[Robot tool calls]
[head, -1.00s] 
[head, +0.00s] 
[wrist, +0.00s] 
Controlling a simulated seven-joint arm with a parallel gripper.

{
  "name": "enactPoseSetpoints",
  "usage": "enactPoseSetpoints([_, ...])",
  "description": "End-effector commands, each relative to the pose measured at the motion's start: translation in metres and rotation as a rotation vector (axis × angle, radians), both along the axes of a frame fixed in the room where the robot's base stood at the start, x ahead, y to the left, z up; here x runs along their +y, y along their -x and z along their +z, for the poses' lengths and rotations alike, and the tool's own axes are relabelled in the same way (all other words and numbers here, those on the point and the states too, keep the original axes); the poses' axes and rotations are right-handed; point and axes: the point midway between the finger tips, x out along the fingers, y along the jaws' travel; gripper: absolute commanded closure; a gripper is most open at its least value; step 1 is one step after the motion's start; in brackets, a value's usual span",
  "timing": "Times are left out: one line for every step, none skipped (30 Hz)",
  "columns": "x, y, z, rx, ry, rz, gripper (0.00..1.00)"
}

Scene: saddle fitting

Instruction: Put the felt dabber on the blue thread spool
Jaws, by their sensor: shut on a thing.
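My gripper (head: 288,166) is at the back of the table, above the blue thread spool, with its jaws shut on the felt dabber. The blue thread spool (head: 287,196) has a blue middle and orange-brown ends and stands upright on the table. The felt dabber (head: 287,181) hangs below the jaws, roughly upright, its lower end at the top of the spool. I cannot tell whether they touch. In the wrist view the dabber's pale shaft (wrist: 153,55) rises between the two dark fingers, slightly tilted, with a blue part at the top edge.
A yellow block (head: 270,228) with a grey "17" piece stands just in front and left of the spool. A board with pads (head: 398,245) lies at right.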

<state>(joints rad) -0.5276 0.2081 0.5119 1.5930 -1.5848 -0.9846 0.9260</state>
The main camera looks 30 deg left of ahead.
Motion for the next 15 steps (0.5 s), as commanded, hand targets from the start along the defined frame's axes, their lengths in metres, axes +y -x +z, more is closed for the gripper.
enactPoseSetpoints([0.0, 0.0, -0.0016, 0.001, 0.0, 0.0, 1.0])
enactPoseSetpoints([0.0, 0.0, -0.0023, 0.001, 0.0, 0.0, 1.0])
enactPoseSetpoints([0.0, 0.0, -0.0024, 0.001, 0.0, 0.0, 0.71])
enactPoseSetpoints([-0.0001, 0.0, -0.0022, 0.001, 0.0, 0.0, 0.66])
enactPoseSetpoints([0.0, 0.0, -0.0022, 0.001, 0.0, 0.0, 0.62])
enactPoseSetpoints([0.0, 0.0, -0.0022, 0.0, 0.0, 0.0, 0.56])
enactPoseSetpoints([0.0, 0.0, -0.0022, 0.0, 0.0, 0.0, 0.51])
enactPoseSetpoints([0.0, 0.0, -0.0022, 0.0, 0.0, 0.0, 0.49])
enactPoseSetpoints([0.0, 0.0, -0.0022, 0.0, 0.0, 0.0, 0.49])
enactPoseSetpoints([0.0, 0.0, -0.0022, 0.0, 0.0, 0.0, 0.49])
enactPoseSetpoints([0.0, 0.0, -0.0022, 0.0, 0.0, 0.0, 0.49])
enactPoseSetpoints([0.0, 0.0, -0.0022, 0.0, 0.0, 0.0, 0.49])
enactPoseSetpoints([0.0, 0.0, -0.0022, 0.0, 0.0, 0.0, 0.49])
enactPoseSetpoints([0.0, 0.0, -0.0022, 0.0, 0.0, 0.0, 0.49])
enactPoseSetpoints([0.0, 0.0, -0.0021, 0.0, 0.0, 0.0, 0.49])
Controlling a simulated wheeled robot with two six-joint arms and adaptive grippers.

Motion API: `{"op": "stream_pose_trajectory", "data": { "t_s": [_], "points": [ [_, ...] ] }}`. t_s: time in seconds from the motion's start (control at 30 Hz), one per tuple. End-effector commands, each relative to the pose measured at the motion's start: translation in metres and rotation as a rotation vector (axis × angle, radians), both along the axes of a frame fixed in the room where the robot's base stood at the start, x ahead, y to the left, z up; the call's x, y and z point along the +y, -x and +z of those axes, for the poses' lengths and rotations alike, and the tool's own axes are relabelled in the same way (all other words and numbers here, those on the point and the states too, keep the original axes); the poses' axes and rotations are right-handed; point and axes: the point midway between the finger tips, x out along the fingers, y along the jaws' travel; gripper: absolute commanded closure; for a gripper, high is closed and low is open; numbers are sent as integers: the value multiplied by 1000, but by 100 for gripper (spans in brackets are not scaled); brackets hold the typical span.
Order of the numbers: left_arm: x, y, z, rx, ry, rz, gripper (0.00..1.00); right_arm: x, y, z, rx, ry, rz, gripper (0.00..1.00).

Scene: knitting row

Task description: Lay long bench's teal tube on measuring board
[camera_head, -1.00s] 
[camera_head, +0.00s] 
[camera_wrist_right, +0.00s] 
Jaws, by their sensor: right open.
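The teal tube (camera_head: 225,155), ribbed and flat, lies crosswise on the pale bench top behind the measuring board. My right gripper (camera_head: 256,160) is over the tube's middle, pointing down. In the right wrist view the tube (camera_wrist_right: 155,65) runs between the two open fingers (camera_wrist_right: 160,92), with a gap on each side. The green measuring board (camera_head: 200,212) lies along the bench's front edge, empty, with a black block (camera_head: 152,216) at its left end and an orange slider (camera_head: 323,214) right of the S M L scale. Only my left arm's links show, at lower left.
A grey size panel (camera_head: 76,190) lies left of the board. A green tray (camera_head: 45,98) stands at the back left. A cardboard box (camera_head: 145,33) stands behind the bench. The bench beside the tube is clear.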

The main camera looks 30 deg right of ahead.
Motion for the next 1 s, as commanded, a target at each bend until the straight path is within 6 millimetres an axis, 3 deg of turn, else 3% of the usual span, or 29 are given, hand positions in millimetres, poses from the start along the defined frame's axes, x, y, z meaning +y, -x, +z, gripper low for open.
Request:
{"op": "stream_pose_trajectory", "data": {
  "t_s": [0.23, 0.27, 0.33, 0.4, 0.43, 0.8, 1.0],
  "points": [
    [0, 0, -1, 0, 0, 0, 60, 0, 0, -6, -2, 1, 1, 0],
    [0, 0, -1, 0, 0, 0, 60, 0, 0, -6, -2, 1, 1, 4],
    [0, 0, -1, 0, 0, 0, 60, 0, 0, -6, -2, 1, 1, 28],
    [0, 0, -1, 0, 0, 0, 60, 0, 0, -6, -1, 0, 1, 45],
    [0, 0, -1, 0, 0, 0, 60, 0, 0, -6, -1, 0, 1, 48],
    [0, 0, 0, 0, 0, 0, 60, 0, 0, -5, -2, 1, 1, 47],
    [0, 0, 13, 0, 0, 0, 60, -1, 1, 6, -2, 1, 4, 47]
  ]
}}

▸ **Exercise details**
Exactly reproduce every line found in the records.

▸ **Exercise output**
[head, -1.00s] 
[head, +0.00s] 
[wrist, +0.00s] 
Controlling a simulated seven-joint arm with a parallel gripper.

{
  "name": "enactPoseSetpoints",
  "usage": "enactPoseSetpoints([_, ...])",
  "description": "End-effector commands, each relative to the pose measured at the motion's start: translation in metres and rotation as a rotation vector (axis × angle, radians), both along the axes of a frame fixed in the room where the robot's base stood at the start, x ahead, y to the left, z up; here x runs along their +y, y along their -x and z along their +z, for the poses' lengths and rotations alike, and the tool's own axes are relabelled in the same way (all other words and numbers here, those on the point and the states too, keep the original axes); the poses' axes and rotations are right-handed; point and axes: the point midway between the finger tips, x out along the fingers, y along the jaws' travel; gripper: absolute commanded closure; a gripper is most open at its least value; step 1 is one step after the motion's start; in brackets, a value's usual span",
  "timing": "Times are left out: one line for every step, none skipped (30 Hz)",
  "columns": "x, y, z, rx, ry, rz, gripper (0.00..1.00)"
}

Scene: saddle fitting

Instruction: Put the felt dabber on the blue thread spool
Jaws, by their sensor: shut on a thing.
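My gripper (head: 288,166) is at the back of the table, above the blue thread spool, with its jaws shut on the felt dabber. The blue thread spool (head: 287,196) has a blue middle and orange-brown ends and stands upright on the table. The felt dabber (head: 287,181) hangs below the jaws, roughly upright, its lower end at the top of the spool. I cannot tell whether they touch. In the wrist view the dabber's pale shaft (wrist: 153,55) rises between the two dark fingers, slightly tilted, with a blue part at the top edge.
A yellow block (head: 270,228) with a grey "17" piece stands just in front and left of the spool. A board with pads (head: 398,245) lies at right.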

<state>(joints rad) -0.5276 0.2081 0.5119 1.5930 -1.5848 -0.9846 0.9260</state>
The main camera looks 30 deg left of ahead.
Motion for the next 15 steps (0.5 s), as commanded, hand targets from the start along the defined frame's axes, their lengths in metres, axes +y -x +z, more is closed for the gripper.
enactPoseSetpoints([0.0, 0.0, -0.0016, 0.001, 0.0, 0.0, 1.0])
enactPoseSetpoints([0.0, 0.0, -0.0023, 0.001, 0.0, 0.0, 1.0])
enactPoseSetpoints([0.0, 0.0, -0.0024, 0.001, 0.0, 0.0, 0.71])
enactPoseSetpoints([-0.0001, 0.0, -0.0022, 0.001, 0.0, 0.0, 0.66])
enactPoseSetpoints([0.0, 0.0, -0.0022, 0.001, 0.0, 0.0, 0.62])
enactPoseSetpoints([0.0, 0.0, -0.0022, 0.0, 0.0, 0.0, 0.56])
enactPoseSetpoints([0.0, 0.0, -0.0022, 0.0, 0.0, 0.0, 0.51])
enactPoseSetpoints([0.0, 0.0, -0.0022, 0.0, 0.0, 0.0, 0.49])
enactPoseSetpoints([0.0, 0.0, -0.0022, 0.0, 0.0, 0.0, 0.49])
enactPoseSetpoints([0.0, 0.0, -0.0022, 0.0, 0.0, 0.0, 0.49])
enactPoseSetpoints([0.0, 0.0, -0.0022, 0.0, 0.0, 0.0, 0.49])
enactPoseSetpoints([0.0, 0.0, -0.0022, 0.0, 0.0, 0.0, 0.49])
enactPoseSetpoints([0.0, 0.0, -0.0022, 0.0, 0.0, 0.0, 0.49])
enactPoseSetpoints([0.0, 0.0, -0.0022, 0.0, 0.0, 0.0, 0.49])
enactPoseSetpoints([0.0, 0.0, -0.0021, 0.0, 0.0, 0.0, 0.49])
Controlling a simulated wheeled robot with two six-joint arms and adaptive grippers.

Motion API: `{"op": "stream_pose_trajectory", "data": { "t_s": [_], "points": [ [_, ...] ] }}`. t_s: time in seconds from the motion's start (control at 30 Hz), one per tuple. End-effector commands, each relative to the pose measured at the motion's start: translation in metres and rotation as a rotation vector (axis × angle, radians), both along the axes of a frame fixed in the room where the robot's base stood at the start, x ahead, y to the left, z up; the call's x, y and z point along the +y, -x and +z of those axes, for the poses' lengths and rotations alike, and the tool's own axes are relabelled in the same way (all other words and numbers here, those on the point and the states too, keep the original axes); the poses' axes and rotations are right-handed; point and axes: the point midway between the finger tips, x out along the fingers, y along the jaws' travel; gripper: absolute commanded closure; for a gripper, high is closed and low is open; numbers are sent as integers: the value multiplied by 1000, but by 100 for gripper (spans in brackets are not scaled); brackets hold the typical span.
Order of the numbers: left_arm: x, y, z, rx, ry, rz, gripper (0.00..1.00); right_arm: x, y, z, rx, ry, rz, gripper (0.00..1.00).

Scene: knitting row

Task description: Lay long bench's teal tube on measuring board
[camera_head, -1.00s] 
[camera_head, +0.00s] 
[camera_wrist_right, +0.00s] 
Jaws, by their sensor: right open.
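The teal tube (camera_head: 225,155), ribbed and flat, lies crosswise on the pale bench top behind the measuring board. My right gripper (camera_head: 256,160) is over the tube's middle, pointing down. In the right wrist view the tube (camera_wrist_right: 155,65) runs between the two open fingers (camera_wrist_right: 160,92), with a gap on each side. The green measuring board (camera_head: 200,212) lies along the bench's front edge, empty, with a black block (camera_head: 152,216) at its left end and an orange slider (camera_head: 323,214) right of the S M L scale. Only my left arm's links show, at lower left.
A grey size panel (camera_head: 76,190) lies left of the board. A green tray (camera_head: 45,98) stands at the back left. A cardboard box (camera_head: 145,33) stands behind the bench. The bench beside the tube is clear.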

The main camera looks 30 deg right of ahead.
Motion for the next 1 s, as commanded, a target at each bend until the straight path is within 6 millimetres an axis, 3 deg of turn, else 3% of the usual span, or 29 are given, hand positions in millimetres, poses from the start along the defined frame's axes, x, y, z meaning +y, -x, +z, gripper low for open.
Request:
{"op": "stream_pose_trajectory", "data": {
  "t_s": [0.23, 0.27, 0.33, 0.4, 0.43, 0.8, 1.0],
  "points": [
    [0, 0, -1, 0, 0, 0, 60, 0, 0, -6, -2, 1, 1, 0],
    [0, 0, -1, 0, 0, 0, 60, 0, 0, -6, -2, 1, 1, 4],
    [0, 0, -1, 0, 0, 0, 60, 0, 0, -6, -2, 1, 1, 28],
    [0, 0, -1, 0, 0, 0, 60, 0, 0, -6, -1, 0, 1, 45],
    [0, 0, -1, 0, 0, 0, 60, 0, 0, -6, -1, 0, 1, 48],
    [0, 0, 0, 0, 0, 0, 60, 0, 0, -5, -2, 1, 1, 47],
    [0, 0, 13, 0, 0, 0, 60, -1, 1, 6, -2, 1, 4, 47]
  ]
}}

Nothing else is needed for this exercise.